## BEGIN DATA PROVIDED

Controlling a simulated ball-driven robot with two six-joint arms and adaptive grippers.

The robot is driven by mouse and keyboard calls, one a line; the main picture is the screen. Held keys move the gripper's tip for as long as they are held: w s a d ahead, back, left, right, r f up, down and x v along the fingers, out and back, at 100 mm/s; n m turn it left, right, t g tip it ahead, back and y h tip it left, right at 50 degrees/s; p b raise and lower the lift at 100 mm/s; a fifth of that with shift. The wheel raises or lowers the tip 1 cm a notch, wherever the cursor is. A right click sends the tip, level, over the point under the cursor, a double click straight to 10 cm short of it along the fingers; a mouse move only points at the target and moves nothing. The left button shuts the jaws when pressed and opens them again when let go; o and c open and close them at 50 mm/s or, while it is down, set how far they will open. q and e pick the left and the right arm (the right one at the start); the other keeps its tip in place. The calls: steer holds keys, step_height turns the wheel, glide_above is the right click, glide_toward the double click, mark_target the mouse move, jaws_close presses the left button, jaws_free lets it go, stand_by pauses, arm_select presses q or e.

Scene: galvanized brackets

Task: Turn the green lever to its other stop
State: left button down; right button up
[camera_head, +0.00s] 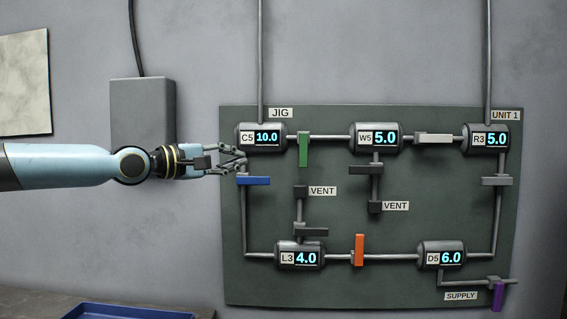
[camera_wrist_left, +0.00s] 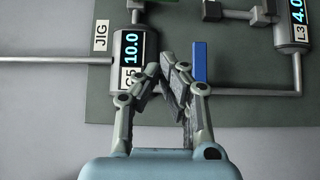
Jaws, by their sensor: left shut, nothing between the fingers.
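The green lever (camera_head: 303,149) sits on the pipe between the C5 and W5 gauges in the head view. It hangs straight down, across the horizontal pipe. My left gripper (camera_head: 240,162) comes in from the left, just below the C5 gauge (camera_head: 261,137) and above the blue lever (camera_head: 254,181). It is shut and empty, apart from the green lever, which lies to its right. In the left wrist view my fingertips (camera_wrist_left: 164,72) meet between the C5 gauge (camera_wrist_left: 127,62) and the blue lever (camera_wrist_left: 200,62). I cannot make out the green lever there. My right gripper is not in view.
The dark green panel (camera_head: 400,285) carries other levers: white (camera_head: 433,139), orange (camera_head: 358,250), purple (camera_head: 498,296) and several grey ones. A grey box (camera_head: 142,105) is on the wall at left. A blue tray (camera_head: 125,311) lies below.

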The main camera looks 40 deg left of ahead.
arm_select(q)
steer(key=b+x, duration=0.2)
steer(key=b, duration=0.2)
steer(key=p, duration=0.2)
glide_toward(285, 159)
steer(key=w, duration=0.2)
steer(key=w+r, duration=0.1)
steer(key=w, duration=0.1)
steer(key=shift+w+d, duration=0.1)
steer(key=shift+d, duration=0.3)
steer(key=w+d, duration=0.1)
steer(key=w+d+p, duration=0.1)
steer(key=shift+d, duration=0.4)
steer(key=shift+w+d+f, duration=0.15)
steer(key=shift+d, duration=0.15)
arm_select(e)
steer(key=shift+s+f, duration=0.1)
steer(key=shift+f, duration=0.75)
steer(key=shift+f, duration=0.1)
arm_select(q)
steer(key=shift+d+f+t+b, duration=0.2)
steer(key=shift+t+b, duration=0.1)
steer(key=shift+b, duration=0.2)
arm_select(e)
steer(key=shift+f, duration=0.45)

## END DATA PROVIDED

## WHAT NEEDS TO BE DONE
Only the lines from the one with "Scene: galvanized brackets" down to the one with "[camera_wrist_left, +0.00s]" belong in your copy, both ends included; write them out exactly and skip any pictures.

## FULL OUTPUT
Scene: galvanized brackets

Task: Turn the green lever to its other stop
State: left button down; right button up
[camera_head, +0.00s] 
[camera_wrist_left, +0.00s] 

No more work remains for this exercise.